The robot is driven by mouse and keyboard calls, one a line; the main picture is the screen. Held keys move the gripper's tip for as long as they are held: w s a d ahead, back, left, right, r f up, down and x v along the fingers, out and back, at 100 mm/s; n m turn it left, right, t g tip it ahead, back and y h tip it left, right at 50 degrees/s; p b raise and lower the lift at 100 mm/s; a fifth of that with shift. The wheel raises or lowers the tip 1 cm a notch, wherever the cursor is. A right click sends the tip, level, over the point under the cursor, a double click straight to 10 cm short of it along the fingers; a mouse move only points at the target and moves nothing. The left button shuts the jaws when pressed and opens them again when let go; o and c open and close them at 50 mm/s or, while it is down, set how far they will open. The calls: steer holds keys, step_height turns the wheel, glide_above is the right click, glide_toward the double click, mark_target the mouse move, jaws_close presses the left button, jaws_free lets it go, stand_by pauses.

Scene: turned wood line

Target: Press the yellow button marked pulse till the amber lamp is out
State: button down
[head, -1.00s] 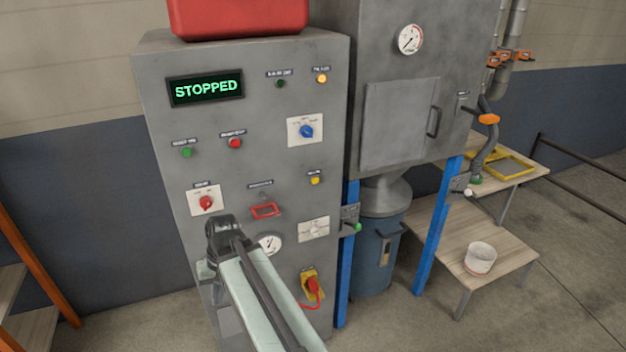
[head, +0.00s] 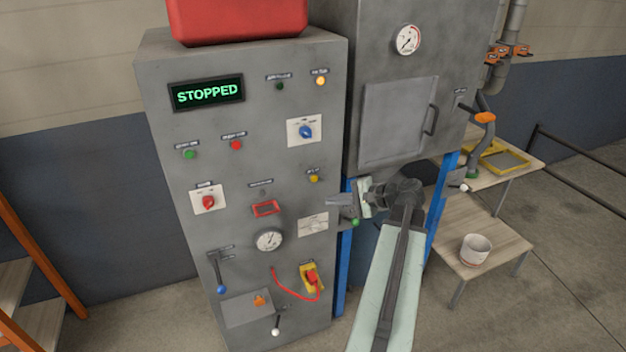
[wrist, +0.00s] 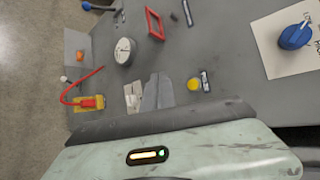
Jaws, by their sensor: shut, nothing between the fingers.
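The yellow button (head: 314,179) sits on the right part of the grey control panel, under a small label too blurred to read. It also shows in the wrist view (wrist: 194,84). The amber lamp (head: 321,81) at the panel's top right is lit. My gripper (head: 330,200) is shut and empty, in front of the panel's right edge, a little below and right of the yellow button in the head view. In the wrist view its grey fingers (wrist: 158,88) lie left of the button, apart from it in the picture. Nothing of the button is hidden.
The display (head: 207,93) reads STOPPED. Near the button are a blue rotary knob (head: 306,132), a red-framed window (head: 265,208) and a round gauge (head: 269,240). A red switch on a yellow plate (head: 311,277) is lower down. A cabinet with a door (head: 398,120) stands right.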

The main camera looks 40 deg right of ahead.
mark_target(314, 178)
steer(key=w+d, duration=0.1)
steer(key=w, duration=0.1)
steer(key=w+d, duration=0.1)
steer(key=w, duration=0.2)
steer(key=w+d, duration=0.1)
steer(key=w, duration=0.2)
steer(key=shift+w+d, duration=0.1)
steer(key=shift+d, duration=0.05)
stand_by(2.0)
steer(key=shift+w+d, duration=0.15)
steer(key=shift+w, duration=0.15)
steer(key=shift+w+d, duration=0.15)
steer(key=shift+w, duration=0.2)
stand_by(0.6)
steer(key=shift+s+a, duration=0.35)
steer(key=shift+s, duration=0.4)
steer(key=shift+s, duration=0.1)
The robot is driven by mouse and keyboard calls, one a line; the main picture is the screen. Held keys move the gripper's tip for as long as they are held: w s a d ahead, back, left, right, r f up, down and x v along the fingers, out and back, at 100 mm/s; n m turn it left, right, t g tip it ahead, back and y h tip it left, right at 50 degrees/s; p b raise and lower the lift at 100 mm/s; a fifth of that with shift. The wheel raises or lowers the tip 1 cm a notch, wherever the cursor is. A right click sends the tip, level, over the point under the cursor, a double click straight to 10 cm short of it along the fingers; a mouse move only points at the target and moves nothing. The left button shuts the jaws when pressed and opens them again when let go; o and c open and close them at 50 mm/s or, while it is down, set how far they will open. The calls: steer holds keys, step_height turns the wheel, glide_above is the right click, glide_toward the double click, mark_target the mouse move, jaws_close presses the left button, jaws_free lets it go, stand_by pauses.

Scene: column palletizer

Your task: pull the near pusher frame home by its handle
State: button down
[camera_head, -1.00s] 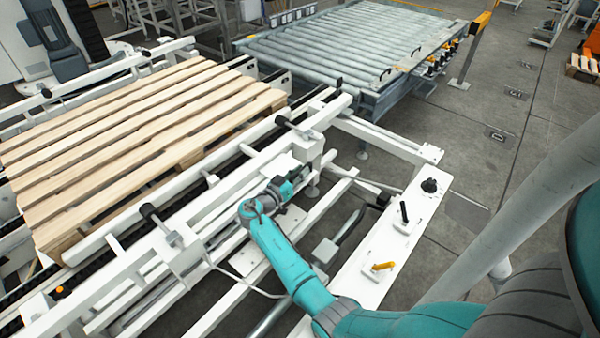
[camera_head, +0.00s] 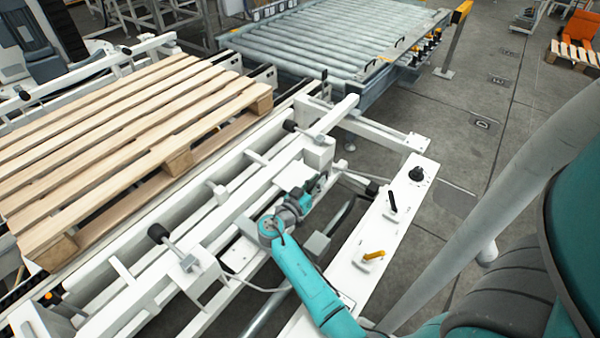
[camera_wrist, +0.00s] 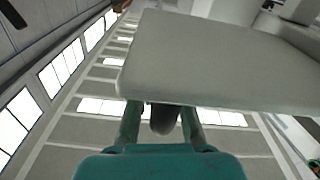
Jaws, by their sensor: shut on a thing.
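The near pusher frame (camera_head: 318,152) is a long white frame with black round bumpers, lying along the near side of the pallet. A clear gap shows between it and the pallet's near edge. My gripper (camera_head: 311,188) is at the frame's near side, under a white plate; my arm reaches it from the lower right. In the wrist view the fingers (camera_wrist: 161,122) are closed around the dark rounded handle (camera_wrist: 165,118), just beneath a large pale plate (camera_wrist: 220,62). Most of the handle is hidden by the plate and fingers.
A wooden pallet (camera_head: 120,125) lies on the conveyor beyond the frame. A white control panel (camera_head: 383,235) with a black lever, a yellow lever and a black knob stands right of my arm. A roller conveyor (camera_head: 320,40) is at the back. Open floor lies to the right.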

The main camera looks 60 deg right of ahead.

____________________

### WHAT YOU SHOULD DO
Pick out all the lines with the word "Scene" in them and copy them.

### REPLY TO THE TASK
Scene: turned wood line
Scene: column palletizer

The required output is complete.